▶ **Short exercise**
Would you quote the material below in full and unchanged?

▶ **Material provided**
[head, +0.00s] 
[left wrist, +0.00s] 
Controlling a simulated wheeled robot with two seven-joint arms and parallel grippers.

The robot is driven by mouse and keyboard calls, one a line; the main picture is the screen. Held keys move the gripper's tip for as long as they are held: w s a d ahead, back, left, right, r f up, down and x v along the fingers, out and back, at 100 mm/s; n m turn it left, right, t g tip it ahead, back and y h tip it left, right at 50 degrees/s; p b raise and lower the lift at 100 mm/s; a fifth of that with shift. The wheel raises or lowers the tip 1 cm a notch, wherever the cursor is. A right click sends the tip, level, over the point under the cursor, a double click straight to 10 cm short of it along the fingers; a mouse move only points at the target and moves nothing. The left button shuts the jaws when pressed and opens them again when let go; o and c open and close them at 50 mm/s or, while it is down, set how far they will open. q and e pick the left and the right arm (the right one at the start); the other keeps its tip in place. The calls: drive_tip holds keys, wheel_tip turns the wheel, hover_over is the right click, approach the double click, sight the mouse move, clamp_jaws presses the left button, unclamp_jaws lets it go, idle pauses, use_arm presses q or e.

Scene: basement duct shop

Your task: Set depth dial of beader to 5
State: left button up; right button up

▶ **Response**
[head, +0.00s] 
[left wrist, +0.00s] 
Controlling a simulated wheeled robot with two seven-joint arms and parallel grippers.

The robot is driven by mouse and keyboard calls, one a line; the main picture is the screen. Held keys move the gripper's tip for as long as they are held: w s a d ahead, back, left, right, r f up, down and x v along the fingers, out and back, at 100 mm/s; n m turn it left, right, t g tip it ahead, back and y h tip it left, right at 50 degrees/s; p b raise and lower the lift at 100 mm/s; a fifth of that with shift. The wheel raises or lowers the tip 1 cm a notch, wherever the cursor is. A right click sends the tip, level, over the point under the cursor, a double click straight to 10 cm short of it along the fingers; a mouse move only points at the target and moves nothing. The left button shuts the jaws when pressed and opens them again when let go; o and c open and close them at 50 mm/s or, while it is down, set how far they will open. q and e pick the left and the right arm (the right one at the start); the other keeps its tip in place. The calls: drive_tip holds keys, wheel_tip turns the wheel, hover_over is the right click, approach the double click, sight the mouse move, clamp_jaws presses the left button, unclamp_jaws lets it go, idle pauses, use_arm presses q or e.

Scene: basement duct shop

Your task: Set depth dial of beader to 5
State: left button up; right button up

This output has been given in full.